享保八卯霜月吉日」石灯篭 「享保j十一九月吉日」 石灯篭
社殿手前は左右に置かれている石灯篭。狛犬替わりだろうか。但しどちらも約300年前に制作された文化遺産であり、大切に保存されたいものだ。
神明造りの本殿
ところで東松山市高坂地区には、「反町遺跡」が存在し、その遺跡からは、弥生時代から古墳、奈良、平安、鎌倉、室町時代にいたる遺構や土器、木器などが数多く発見されている。特記すべき点として、古墳時代前期の集落跡と大溝跡を調査したところ、集落の一画からは、水晶(すいしょう)と 碧玉(へきぎょく)を加工して玉を作った工房跡を発見されている。これらの水晶と碧玉は、当時の人々にとって大変貴重なもので、装身具、副葬品、祭祀具として使われ、本遺跡にこれらの石製品を作る工人が住んでいたことが分かっている。
但しこれだけ周辺地域が古墳や遺跡だらけな地域であるにも関わらず、肝心の神社に関する情報が全くでていない。由緒等の案内板もない。唯一の公開情報と言えば、境内にある樹齢300~400年のムクノキ木のことだけである。残念なことだ。
〇玉太岡神社のムクノキ 昭和37年3月市指定天然記念物認定 所在地:岡745
玉太岡神社の境内には、樹齢300~400年と推定され、幹周り約5.2メートル、樹高約25メートルの市指定天然記念物のムクノキと幹周り約3メートル、樹高約20メートルのカヤがあります。
古き時代から神を迎える依り代として木は大変重要視され、その名残が御神木として今日も大切にされています。
〇玉太岡神社のカヤ 平成20年3月名木認定 所在地:岡745
玉太岡神社の境内には、樹齢300~400年と推定され、幹周り約5.2メートル、樹高約25メートルの市指定天然記念物のムクノキと幹周り約3メートル、樹高約20メートルのカヤがあります。

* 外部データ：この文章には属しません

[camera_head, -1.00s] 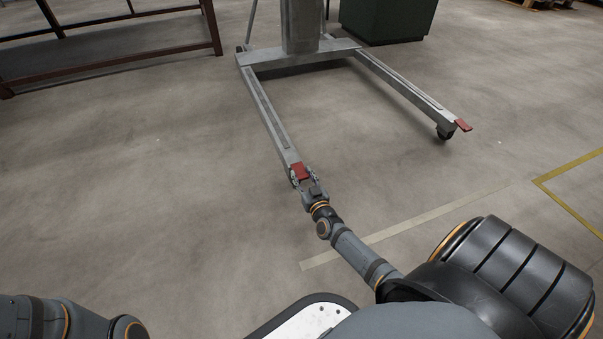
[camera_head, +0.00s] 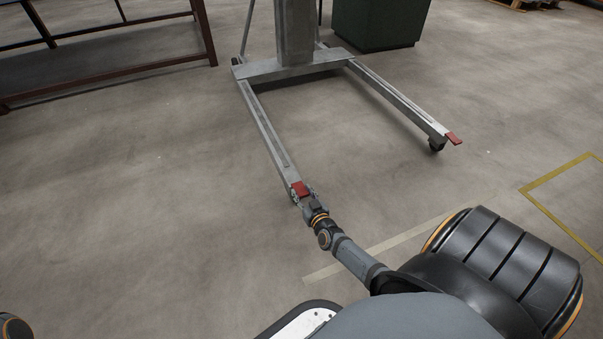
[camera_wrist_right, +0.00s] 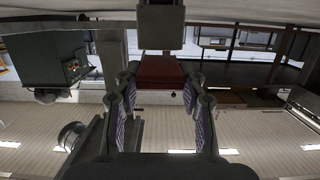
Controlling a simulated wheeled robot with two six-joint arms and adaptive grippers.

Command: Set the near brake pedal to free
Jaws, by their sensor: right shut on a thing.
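The near brake pedal (camera_head: 300,188) is a red flap at the near end of the left leg of a grey steel lift (camera_head: 265,125). My right gripper (camera_head: 304,194) is at this pedal, with its fingers around it. In the right wrist view the red pedal (camera_wrist_right: 160,72) lies between the fingertips (camera_wrist_right: 162,82), and the gripper is shut on it. A second red pedal (camera_head: 454,138) sticks out at the end of the right leg, apart from my gripper. My left gripper is out of view.
A dark green cabinet (camera_head: 378,22) stands behind the lift. A brown-framed rack (camera_head: 110,70) is at the upper left. Yellow and pale lines mark the floor at the right. The floor left of the lift and between its legs is clear.

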古き時代から神を迎える依り代として木は大変重要視され、その名残が御神木として今日も大切にされています。
どちらも東松山市ホームページ 環境産業部 商工観光課より引用
社殿奥に鎮座する境内社。由来等不明。
比企郡岡村(東松山市)光福寺宝篋印塔に「元亨三年十二月八日、奉造立、右塔婆者大日本国武州比企郡玉太岡四国山光福禅寺」と銘ある。この地は嘗て和田吉野川の変遷により大里郡に属する時期もあったようだ。押切村東陽寺万治二年文書に武州大里郡岡野郷と見えるが、九条家延喜式裏文書の大里郡条里坪付に「隴ノ里」との記述がある。「隴」は「おか」とも読め、「隴ノ里」は岡村のことであろうか。
また周辺地域に鎮座する神社の中にも「隴」のつく神社、明神社がある。何か関連性があるのだろうか。